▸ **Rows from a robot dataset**
>> Begin

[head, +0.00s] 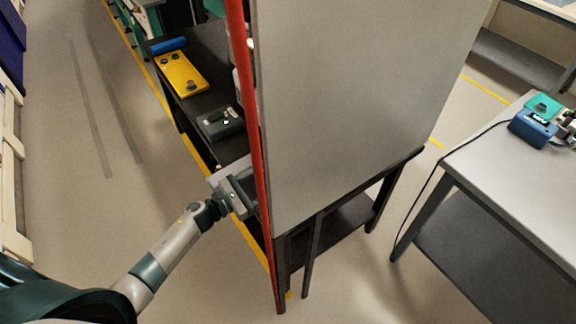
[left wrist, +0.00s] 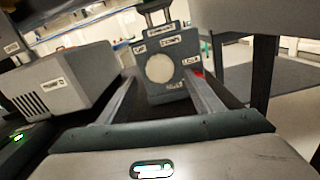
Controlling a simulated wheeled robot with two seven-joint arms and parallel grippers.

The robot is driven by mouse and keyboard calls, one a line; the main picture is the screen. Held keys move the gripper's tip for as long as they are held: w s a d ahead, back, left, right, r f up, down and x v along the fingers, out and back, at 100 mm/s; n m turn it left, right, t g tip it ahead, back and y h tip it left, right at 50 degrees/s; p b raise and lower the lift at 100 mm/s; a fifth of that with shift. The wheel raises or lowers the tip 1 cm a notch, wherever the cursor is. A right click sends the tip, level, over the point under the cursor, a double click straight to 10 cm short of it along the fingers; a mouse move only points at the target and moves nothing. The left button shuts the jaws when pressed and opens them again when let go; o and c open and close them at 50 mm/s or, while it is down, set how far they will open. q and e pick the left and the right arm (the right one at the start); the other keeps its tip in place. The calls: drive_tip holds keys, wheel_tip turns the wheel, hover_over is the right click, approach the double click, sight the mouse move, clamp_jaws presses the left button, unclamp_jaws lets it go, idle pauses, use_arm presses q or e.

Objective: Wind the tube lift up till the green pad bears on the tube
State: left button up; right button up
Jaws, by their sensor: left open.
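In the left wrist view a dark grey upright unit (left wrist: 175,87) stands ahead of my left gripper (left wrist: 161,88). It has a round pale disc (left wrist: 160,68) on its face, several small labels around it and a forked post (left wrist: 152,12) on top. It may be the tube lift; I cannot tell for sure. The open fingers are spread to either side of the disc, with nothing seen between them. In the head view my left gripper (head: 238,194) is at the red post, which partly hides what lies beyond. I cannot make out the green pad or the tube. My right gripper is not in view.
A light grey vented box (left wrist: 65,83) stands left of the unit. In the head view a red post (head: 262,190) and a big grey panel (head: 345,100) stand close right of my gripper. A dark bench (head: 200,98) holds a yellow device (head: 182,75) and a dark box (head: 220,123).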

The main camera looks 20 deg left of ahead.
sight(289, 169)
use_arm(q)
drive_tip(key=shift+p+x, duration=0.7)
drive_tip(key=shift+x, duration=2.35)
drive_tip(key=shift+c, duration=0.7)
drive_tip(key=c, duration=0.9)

>> End
>> Begin

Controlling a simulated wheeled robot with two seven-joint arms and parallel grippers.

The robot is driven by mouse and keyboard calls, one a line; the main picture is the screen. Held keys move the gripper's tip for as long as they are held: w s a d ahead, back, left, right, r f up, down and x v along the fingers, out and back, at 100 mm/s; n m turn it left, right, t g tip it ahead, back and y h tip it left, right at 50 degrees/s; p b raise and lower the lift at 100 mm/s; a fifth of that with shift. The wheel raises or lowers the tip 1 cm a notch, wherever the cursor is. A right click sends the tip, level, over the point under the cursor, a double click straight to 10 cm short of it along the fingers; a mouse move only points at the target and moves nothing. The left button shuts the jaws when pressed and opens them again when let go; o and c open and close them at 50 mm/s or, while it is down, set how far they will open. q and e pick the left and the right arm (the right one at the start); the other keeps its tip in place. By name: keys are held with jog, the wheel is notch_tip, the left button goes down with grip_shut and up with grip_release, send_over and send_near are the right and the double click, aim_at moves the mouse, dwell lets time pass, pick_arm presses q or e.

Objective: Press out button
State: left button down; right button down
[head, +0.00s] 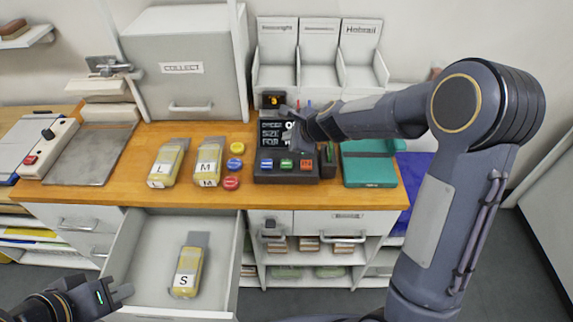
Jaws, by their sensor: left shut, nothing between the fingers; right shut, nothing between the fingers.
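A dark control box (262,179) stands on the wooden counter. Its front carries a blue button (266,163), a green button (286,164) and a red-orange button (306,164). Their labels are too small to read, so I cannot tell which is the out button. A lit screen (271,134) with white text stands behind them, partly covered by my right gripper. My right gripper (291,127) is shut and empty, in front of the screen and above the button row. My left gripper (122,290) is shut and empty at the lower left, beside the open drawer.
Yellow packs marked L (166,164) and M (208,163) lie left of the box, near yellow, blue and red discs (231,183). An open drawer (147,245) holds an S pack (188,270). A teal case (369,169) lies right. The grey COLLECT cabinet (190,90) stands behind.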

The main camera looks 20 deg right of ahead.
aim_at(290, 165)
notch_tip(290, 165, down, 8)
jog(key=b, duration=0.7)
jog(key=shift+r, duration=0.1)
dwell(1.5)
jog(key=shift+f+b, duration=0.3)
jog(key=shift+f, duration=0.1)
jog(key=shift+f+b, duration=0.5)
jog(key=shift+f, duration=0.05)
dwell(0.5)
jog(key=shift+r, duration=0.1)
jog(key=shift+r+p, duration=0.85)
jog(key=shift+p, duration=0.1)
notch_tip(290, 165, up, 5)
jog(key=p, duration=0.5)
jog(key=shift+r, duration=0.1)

>> End

Copy every line of the material in which the word "Objective" occurs.

▸ **Task response**
Objective: Wind the tube lift up till the green pad bears on the tube
Objective: Press out button

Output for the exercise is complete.